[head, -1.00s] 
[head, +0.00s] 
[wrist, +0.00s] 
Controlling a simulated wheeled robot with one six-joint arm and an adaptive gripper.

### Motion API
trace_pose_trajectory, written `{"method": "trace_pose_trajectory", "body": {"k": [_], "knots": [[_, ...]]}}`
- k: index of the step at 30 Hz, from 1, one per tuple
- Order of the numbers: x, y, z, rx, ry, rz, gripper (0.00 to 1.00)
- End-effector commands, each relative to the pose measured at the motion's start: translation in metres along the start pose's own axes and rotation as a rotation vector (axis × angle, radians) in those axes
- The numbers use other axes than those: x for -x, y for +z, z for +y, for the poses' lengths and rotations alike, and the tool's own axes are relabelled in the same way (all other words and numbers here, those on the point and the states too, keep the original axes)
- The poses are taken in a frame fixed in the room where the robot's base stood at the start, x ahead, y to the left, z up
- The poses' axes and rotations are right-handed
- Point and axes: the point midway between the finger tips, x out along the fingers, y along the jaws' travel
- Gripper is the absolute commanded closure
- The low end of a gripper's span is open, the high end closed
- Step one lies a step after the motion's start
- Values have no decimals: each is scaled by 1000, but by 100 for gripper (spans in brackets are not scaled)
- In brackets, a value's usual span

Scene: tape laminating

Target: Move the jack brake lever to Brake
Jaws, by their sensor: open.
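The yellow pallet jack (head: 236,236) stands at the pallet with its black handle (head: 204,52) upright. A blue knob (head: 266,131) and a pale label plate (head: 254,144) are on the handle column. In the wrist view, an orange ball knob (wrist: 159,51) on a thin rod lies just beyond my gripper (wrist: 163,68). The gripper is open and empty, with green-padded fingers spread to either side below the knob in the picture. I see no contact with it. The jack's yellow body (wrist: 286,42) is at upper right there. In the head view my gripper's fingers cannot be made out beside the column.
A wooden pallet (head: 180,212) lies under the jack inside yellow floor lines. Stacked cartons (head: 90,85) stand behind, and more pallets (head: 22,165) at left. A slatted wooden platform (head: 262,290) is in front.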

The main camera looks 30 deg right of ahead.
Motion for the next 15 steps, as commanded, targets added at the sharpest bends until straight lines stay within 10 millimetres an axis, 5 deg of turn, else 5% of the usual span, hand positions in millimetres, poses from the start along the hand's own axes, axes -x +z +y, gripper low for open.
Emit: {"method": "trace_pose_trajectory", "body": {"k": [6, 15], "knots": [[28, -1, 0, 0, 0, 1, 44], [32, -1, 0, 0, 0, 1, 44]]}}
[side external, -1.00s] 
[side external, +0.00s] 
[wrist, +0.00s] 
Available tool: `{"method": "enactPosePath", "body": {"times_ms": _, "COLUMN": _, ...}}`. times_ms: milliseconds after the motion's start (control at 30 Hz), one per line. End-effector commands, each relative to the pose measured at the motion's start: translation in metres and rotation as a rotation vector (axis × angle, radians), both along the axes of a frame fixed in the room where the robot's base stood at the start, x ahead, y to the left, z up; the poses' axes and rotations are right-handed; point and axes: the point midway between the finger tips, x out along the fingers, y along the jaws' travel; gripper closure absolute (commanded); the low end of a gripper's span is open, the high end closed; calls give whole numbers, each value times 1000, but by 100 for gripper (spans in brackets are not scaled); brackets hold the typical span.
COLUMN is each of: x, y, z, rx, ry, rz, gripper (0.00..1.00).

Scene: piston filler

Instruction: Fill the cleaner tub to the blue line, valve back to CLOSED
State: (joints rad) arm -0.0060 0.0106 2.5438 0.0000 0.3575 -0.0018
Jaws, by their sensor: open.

DIRECTIONS FOR THIS TASK
Using the data above, return each line exactly as written.

EXPECTED ANSWER
[head, -1.00s] 
[head, +0.00s] 
[wrist, +0.00s] 
Controlling a simulated wheeled robot with one six-joint arm and an adaptive gripper.

### Motion API
trace_pose_trajectory, written `{"method": "trace_pose_trajectory", "body": {"k": [_], "knots": [[_, ...]]}}`
- k: index of the step at 30 Hz, from 1, one per tuple
- Order of the numbers: x, y, z, rx, ry, rz, gripper (0.00 to 1.00)
- End-effector commands, each relative to the pose measured at the motion's start: translation in metres along the start pose's own axes and rotation as a rotation vector (axis × angle, radians) in those axes
- The numbers use other axes than those: x for -x, y for +z, z for +y, for the poses' lengths and rotations alike, and the tool's own axes are relabelled in the same way (all other words and numbers here, those on the point and the states too, keep the original axes)
- The poses are taken in a frame fixed in the room where the robot's base stood at the start, x ahead, y to the left, z up
- The poses' axes and rotations are right-handed
- Point and axes: the point midway between the finger tips, x out along the fingers, y along the jaws' travel
- Gripper is the absolute commanded closure
- The low end of a gripper's span is open, the high end closed
- Step one lies a step after the motion's start
- Values have no decimals: each is scaled by 1000, but by 100 for gripper (spans in brackets are not scaled)
- In brackets, a value's usual span

Scene: tape laminating

Target: Move the jack brake lever to Brake
Jaws, by their sensor: open.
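The yellow pallet jack (head: 236,236) stands at the pallet with its black handle (head: 204,52) upright. A blue knob (head: 266,131) and a pale label plate (head: 254,144) are on the handle column. In the wrist view, an orange ball knob (wrist: 159,51) on a thin rod lies just beyond my gripper (wrist: 163,68). The gripper is open and empty, with green-padded fingers spread to either side below the knob in the picture. I see no contact with it. The jack's yellow body (wrist: 286,42) is at upper right there. In the head view my gripper's fingers cannot be made out beside the column.
A wooden pallet (head: 180,212) lies under the jack inside yellow floor lines. Stacked cartons (head: 90,85) stand behind, and more pallets (head: 22,165) at left. A slatted wooden platform (head: 262,290) is in front.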

The main camera looks 30 deg right of ahead.
Motion for the next 15 steps, as commanded, targets added at the sharpest bends until straight lines stay within 10 millimetres an axis, 5 deg of turn, else 5% of the usual span, hand positions in millimetres, poses from the start along the hand's own axes, axes -x +z +y, gripper low for open.
Emit: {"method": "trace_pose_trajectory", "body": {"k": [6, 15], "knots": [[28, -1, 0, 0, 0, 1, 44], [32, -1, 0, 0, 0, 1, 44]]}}
[side external, -1.00s] 
[side external, +0.00s] 
[wrist, +0.00s] 
Available tool: `{"method": "enactPosePath", "body": {"times_ms": _, "COLUMN": _, ...}}`. times_ms: milliseconds after the motion's start (control at 30 Hz), one per line. End-effector commands, each relative to the pose measured at the motion's start: translation in metres and rotation as a rotation vector (axis × angle, radians), both along the axes of a frame fixed in the room where the robot's base stood at the start, x ahead, y to the left, z up; the poses' axes and rotations are right-handed; point and axes: the point midway between the finger tips, x out along the fingers, y along the jaws' travel; gripper closure absolute (commanded); the low end of a gripper's span is open, the high end closed; calls give whole numbers, each value times 1000, but by 100 for gripper (spans in brackets are not scaled); brackets hold the typical span.
COLUMN is each of: x, y, z, rx, ry, rz, gripper (0.00..1.00).

Scene: piston filler

Instruction: Fill the cleaner tub to the blue line, valve back to CLOSED
State: (joints rad) arm -0.0060 0.0106 2.5438 0.0000 0.3575 -0.0018
Jaws, by their sensor: open.

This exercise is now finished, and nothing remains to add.